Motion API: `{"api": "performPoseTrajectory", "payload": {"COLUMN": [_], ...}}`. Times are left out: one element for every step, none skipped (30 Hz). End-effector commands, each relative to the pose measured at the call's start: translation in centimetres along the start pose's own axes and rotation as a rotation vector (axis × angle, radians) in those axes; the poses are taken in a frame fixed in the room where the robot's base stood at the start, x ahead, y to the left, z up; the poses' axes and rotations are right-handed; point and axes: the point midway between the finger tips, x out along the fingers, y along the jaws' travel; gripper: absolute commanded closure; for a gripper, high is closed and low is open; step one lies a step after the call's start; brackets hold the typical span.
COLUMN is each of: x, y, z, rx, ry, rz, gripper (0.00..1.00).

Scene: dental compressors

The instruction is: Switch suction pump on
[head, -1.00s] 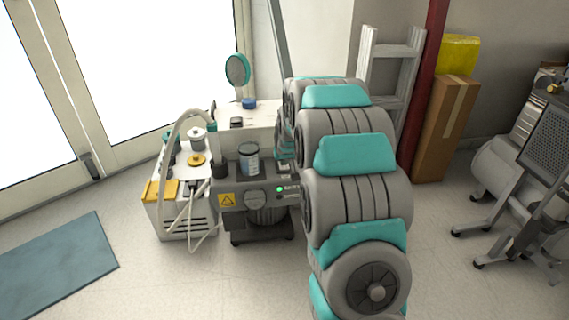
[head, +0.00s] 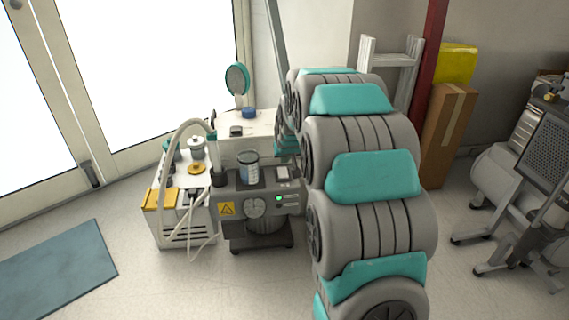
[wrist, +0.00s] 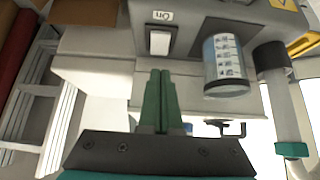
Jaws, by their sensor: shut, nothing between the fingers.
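The suction pump (head: 232,203) is a dark grey unit with a dial, a yellow warning label, a lit green light (head: 279,198) and a clear jar (head: 249,168) on top. Its white rocker switch (head: 283,172) is on the top at the right; the wrist view shows the switch (wrist: 160,42) beside a label reading "On", seen upside down. My gripper (wrist: 161,72) is shut and empty, its green fingertips just short of the switch in the wrist picture, with no clear contact. In the head view my arm hides much of the gripper.
A white unit (head: 172,235) with a pale hose stands left of the pump. A white cabinet with a round teal mirror (head: 237,79) is behind. A white ladder (head: 385,70), a cardboard box (head: 448,130) and grey compressor equipment (head: 505,185) are to the right. The left floor has a blue mat (head: 55,265).

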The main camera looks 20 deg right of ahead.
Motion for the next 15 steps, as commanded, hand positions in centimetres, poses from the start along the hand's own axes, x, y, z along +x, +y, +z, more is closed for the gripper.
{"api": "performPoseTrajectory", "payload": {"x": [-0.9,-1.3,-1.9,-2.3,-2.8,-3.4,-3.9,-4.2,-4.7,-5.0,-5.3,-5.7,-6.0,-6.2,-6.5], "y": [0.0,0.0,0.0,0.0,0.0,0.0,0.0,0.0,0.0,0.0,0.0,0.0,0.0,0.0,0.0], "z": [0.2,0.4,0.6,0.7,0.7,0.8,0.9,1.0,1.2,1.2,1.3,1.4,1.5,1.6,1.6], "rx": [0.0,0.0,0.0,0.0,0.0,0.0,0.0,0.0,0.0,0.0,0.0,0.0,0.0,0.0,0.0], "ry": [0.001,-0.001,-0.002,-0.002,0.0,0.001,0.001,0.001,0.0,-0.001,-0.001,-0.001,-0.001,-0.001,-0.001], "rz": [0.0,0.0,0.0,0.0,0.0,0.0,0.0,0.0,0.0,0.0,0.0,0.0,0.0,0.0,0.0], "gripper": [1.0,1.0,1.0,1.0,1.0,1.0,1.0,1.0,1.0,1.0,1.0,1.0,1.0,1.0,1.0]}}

■ ■ ■ ■

Given task: Search the data for "each". Copy every line that has it.

Final result:
Motion API: `{"api": "performPoseTrajectory", "payload": {"COLUMN": [_], ...}}`. Times are left out: one element for every step, none skipped (30 Hz). End-effector commands, each relative to the pose measured at the call's start: translation in centimetres along the start pose's own axes and rotation as a rotation vector (axis × angle, radians) in those axes; the poses are taken in a frame fixed in the room where the robot's base stood at the start, x ahead, y to the left, z up; the poses' axes and rotations are right-handed; point and axes: the point midway between the finger tips, x out along the fingers, y along the jaws' travel; gripper: absolute commanded closure; for a gripper, high is closed and low is open; step one lies a step after the call's start; brackets hold the typical span.
COLUMN is each of: x, y, z, rx, ry, rz, gripper (0.00..1.00).

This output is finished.